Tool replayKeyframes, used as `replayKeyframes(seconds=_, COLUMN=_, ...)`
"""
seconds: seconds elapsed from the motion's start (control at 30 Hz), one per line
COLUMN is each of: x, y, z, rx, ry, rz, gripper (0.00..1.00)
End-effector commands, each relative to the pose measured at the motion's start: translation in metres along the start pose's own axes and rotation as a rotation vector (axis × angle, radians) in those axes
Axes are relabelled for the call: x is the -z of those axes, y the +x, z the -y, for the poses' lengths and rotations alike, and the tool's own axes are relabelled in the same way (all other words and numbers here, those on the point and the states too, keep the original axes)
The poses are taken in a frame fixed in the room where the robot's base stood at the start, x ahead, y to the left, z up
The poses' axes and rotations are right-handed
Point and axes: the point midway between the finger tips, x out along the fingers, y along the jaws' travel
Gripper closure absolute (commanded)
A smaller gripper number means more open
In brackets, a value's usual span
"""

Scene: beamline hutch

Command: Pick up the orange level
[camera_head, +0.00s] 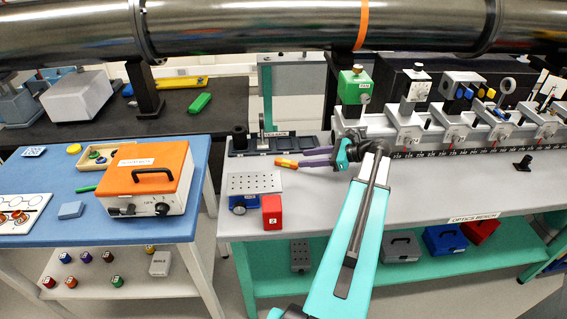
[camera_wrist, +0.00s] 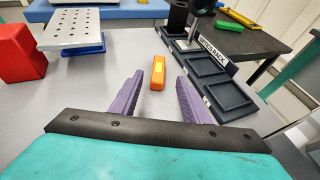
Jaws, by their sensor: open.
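The orange level (camera_head: 286,162) lies flat on the grey optics bench, a small orange bar with a yellow part. In the wrist view the orange level (camera_wrist: 158,72) lies ahead of the gap between my fingers, roughly in line with it. My gripper (camera_head: 304,158) has purple fingers and is open, with nothing between them. In the wrist view my gripper (camera_wrist: 160,84) has one finger on each side of the level's line, apart from it.
The dark tray rack (camera_wrist: 215,80) stands close to the right finger in the wrist view. A perforated plate on a blue stage (camera_head: 255,184) and a red block (camera_head: 272,212) stand nearby.

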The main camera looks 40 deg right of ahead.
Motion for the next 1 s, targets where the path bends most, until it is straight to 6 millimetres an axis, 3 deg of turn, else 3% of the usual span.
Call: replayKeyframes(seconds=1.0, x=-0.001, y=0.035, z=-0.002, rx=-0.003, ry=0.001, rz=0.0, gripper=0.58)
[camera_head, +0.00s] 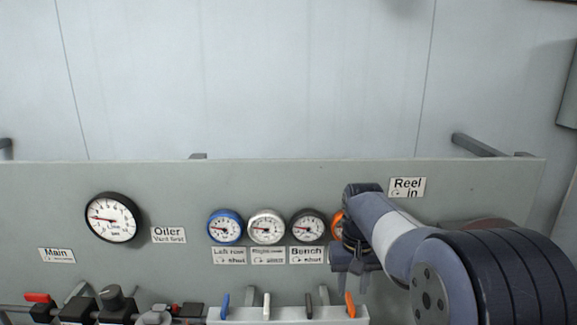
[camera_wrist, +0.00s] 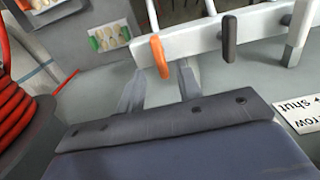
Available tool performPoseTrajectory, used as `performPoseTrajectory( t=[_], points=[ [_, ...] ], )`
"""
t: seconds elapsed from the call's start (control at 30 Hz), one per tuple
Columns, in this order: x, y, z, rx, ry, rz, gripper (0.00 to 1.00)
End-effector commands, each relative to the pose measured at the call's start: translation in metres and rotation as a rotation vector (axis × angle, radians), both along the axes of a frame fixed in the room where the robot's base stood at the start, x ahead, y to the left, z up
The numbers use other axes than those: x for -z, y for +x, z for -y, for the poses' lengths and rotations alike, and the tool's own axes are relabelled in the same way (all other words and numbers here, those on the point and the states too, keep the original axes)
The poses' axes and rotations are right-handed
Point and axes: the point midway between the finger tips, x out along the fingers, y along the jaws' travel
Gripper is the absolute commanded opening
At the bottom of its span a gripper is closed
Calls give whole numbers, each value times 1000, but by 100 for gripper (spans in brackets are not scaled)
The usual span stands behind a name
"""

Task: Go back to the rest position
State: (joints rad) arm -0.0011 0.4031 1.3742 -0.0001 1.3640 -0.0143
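My gripper (camera_head: 351,280) hangs in front of the right part of the grey panel (camera_head: 480,180), fingers pointing down. In the wrist view my gripper (camera_wrist: 160,75) has its two fingers apart, with nothing seen held between them. An orange lever (camera_wrist: 158,57) shows at the fingertips there; I cannot tell whether they touch it. In the head view the orange lever (camera_head: 350,304) is just below the gripper. My arm covers most of an orange-rimmed gauge (camera_head: 337,222).
Blue (camera_head: 226,227), white (camera_head: 266,227) and black (camera_head: 308,226) gauges sit left of my gripper. Blue, white and black levers stand on the white manifold (camera_head: 285,314). A red hose reel (camera_wrist: 18,95) is close at left in the wrist view. The wall above the panel is clear.

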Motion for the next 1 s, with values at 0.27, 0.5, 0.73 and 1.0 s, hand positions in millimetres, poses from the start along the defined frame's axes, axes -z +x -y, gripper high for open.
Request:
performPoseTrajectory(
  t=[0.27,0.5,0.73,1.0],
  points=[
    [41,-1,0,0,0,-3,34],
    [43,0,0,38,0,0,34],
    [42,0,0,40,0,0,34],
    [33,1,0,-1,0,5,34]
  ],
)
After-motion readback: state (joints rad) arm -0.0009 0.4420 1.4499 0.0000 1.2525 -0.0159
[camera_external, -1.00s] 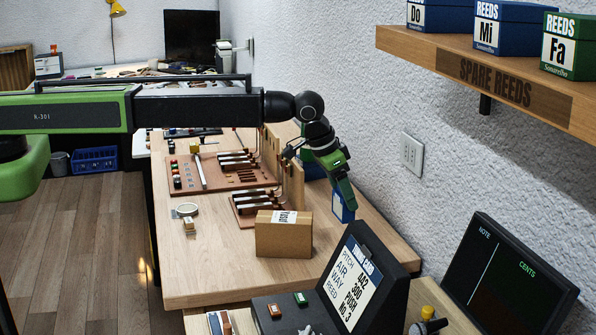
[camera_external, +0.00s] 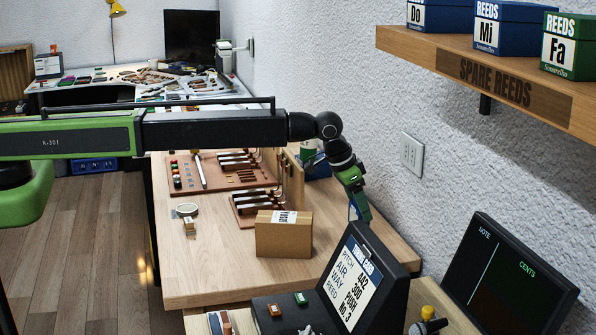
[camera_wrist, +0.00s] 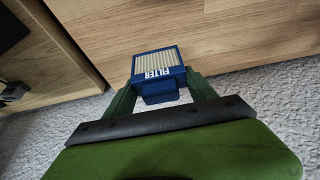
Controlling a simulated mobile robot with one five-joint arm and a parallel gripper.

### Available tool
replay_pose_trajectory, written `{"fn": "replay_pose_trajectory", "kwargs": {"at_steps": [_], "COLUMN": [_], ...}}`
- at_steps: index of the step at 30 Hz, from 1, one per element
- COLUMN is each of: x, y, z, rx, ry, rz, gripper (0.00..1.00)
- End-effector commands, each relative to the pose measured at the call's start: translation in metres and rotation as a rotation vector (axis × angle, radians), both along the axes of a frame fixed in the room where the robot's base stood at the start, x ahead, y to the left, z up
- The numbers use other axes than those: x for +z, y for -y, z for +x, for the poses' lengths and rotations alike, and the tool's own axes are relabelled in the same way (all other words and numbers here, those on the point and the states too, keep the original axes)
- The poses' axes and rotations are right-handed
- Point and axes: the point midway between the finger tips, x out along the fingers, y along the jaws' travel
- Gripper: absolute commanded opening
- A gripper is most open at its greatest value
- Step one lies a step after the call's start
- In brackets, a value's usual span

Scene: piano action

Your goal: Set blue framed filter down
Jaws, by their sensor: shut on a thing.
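The blue framed filter (camera_wrist: 158,66) has a pale ribbed face and the word FILTER on its edge. In the wrist view it sits between the two green fingers of my gripper (camera_wrist: 160,93), which is shut on it. In the external view my gripper (camera_external: 361,205) points down beside the wall, over the right side of the wooden workbench (camera_external: 395,245). Only a narrow blue part of the filter (camera_external: 353,211) shows there, mostly hidden behind the gripper. I cannot tell whether the filter touches the wood.
A cardboard box (camera_external: 284,239) stands on the bench, left of my gripper. A dark clipboard stand (camera_external: 385,262) rises in front. The textured wall (camera_external: 385,120) is close on the right, with a shelf of reed boxes (camera_external: 500,78) above. Copper-coloured boards (camera_external: 213,173) lie farther back.

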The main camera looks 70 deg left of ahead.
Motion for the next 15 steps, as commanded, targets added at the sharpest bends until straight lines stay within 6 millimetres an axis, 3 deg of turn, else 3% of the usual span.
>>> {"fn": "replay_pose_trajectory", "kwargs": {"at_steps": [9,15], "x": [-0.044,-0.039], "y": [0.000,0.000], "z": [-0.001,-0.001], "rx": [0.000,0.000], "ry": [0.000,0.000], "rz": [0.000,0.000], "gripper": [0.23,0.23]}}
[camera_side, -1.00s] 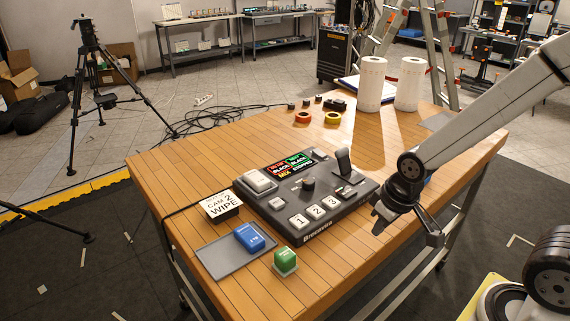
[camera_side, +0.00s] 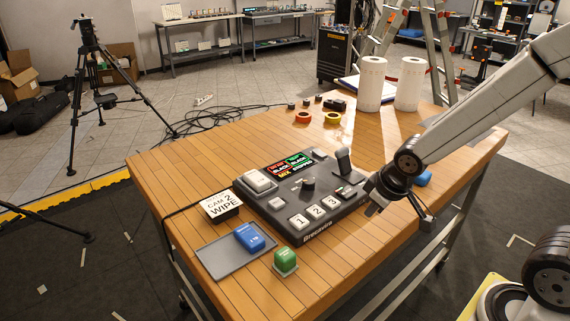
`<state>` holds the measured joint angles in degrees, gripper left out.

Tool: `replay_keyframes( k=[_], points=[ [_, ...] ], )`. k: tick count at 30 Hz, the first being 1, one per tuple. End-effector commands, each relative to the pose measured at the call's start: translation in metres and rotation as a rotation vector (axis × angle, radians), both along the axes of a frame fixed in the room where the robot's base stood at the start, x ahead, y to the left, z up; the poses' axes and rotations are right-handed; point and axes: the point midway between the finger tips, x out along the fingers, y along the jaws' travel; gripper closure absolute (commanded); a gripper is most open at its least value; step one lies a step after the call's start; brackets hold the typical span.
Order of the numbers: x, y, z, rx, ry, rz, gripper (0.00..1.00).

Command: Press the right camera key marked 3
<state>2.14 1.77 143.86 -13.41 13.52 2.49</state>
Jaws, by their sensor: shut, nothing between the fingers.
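The dark switcher panel (camera_side: 270,217) lies on the wooden table. Its white camera keys stand in a row near the front edge: key 1 (camera_side: 299,222), key 2 (camera_side: 315,213) and, at the right end, key 3 (camera_side: 330,203). A small screen (camera_side: 291,163) with red and green text sits at the back of the panel. My gripper (camera_side: 374,209) is shut and empty, just right of the panel's right edge and to the right of key 3. Its fingertips are small and dark here, and their height above the table is hard to tell.
A lever (camera_side: 343,160) stands up from the panel's right side. A CAM 2 WIPE sign (camera_side: 221,206), a blue block (camera_side: 249,237) on a grey plate (camera_side: 221,259) and a green block (camera_side: 286,261) are left and front. Paper rolls (camera_side: 371,84) stand behind.

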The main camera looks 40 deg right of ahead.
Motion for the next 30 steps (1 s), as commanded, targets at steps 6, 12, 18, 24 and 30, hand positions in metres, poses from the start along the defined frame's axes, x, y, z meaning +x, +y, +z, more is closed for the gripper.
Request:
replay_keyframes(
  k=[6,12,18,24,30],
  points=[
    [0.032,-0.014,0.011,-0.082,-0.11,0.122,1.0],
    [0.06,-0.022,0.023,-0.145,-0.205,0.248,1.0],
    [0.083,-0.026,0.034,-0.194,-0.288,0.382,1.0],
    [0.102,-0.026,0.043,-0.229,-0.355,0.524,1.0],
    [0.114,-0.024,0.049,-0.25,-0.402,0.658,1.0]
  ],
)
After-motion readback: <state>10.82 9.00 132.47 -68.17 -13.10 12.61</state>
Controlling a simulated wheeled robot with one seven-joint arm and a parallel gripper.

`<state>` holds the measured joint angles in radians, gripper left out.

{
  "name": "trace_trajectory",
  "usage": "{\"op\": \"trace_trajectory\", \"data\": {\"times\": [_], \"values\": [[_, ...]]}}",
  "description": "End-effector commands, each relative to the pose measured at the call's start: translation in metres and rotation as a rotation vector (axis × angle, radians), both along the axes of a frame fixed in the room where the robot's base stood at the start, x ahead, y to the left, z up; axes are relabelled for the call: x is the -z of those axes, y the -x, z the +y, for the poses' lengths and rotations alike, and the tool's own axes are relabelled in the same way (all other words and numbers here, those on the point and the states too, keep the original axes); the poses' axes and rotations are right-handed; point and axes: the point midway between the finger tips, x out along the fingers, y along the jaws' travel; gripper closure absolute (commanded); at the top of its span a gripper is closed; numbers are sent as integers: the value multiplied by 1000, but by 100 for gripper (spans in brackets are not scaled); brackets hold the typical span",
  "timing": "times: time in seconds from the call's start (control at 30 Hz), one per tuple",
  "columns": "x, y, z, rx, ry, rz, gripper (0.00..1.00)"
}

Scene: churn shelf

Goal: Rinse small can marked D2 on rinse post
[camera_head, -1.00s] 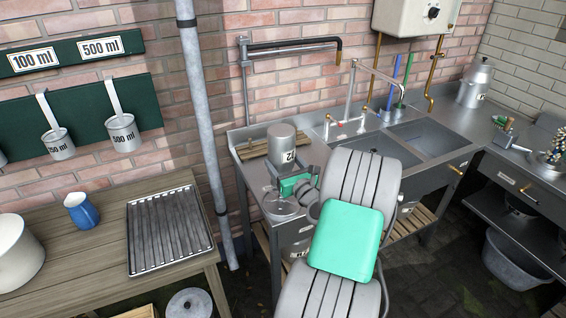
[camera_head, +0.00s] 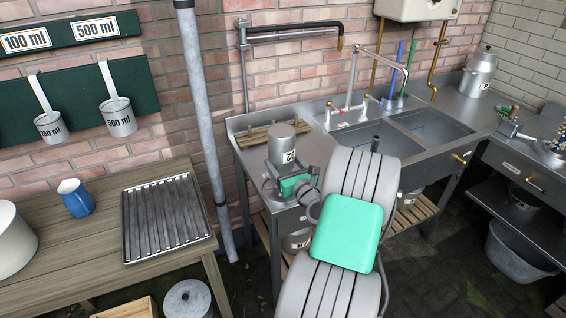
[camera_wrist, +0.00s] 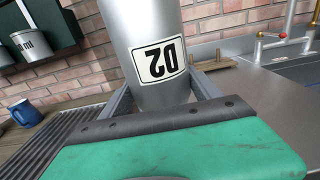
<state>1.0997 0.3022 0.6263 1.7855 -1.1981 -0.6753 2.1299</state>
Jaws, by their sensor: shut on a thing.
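The small can (camera_head: 282,148) is grey metal, and its label D2 (camera_wrist: 160,62) reads upside down in the wrist view, so the can is inverted. My gripper (camera_wrist: 163,98) is shut on it, with a finger on each side. In the head view my gripper (camera_head: 296,186) holds the can over the left end of the steel sink counter (camera_head: 237,128). I cannot make out the rinse post; my gripper and arm cover much of the counter below the can. Whether the can touches anything beneath is hidden.
A wooden rack (camera_head: 252,139) lies on the counter behind the can. A wall pipe with a black-sleeved spout (camera_head: 295,27) is above. The sink basins (camera_head: 432,127) and tap (camera_head: 349,105) are to the right. A wooden table (camera_head: 90,240) with a ribbed tray (camera_head: 165,215) and blue jug (camera_head: 75,198) is left.

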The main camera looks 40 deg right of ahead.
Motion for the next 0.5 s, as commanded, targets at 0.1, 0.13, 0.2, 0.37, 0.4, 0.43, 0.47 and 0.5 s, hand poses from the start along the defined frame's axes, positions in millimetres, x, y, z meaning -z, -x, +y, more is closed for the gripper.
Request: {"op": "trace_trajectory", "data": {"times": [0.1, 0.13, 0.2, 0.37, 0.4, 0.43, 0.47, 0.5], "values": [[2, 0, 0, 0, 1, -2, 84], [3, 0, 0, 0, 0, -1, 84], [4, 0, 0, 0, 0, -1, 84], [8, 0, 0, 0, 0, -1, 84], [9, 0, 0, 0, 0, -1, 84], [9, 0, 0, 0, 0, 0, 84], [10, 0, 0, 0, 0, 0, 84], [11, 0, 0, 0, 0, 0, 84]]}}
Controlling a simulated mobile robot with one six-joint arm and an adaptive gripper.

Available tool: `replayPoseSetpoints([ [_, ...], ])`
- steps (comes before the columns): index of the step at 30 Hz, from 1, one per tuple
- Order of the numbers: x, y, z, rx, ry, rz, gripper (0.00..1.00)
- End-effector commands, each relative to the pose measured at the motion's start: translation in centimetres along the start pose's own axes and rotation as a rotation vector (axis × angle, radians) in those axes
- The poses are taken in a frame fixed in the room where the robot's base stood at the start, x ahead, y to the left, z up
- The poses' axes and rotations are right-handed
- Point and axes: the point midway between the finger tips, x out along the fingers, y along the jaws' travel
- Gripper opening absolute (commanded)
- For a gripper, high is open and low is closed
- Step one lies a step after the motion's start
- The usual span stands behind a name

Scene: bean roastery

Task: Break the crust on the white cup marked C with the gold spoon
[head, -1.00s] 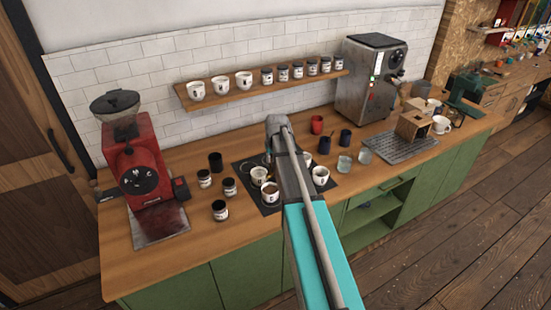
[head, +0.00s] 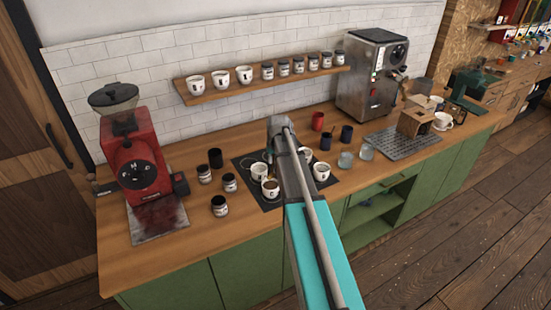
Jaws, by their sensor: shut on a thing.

=== What the exercise asks ===
Restate word for word, please, the line containing "[head, -1.00s]" and all lines after it through the end of the material; the pictures do not belong in the copy.

=== Response to the task ===
[head, -1.00s] 
[head, +0.00s] 
Jaws, by their sensor: shut on a thing.

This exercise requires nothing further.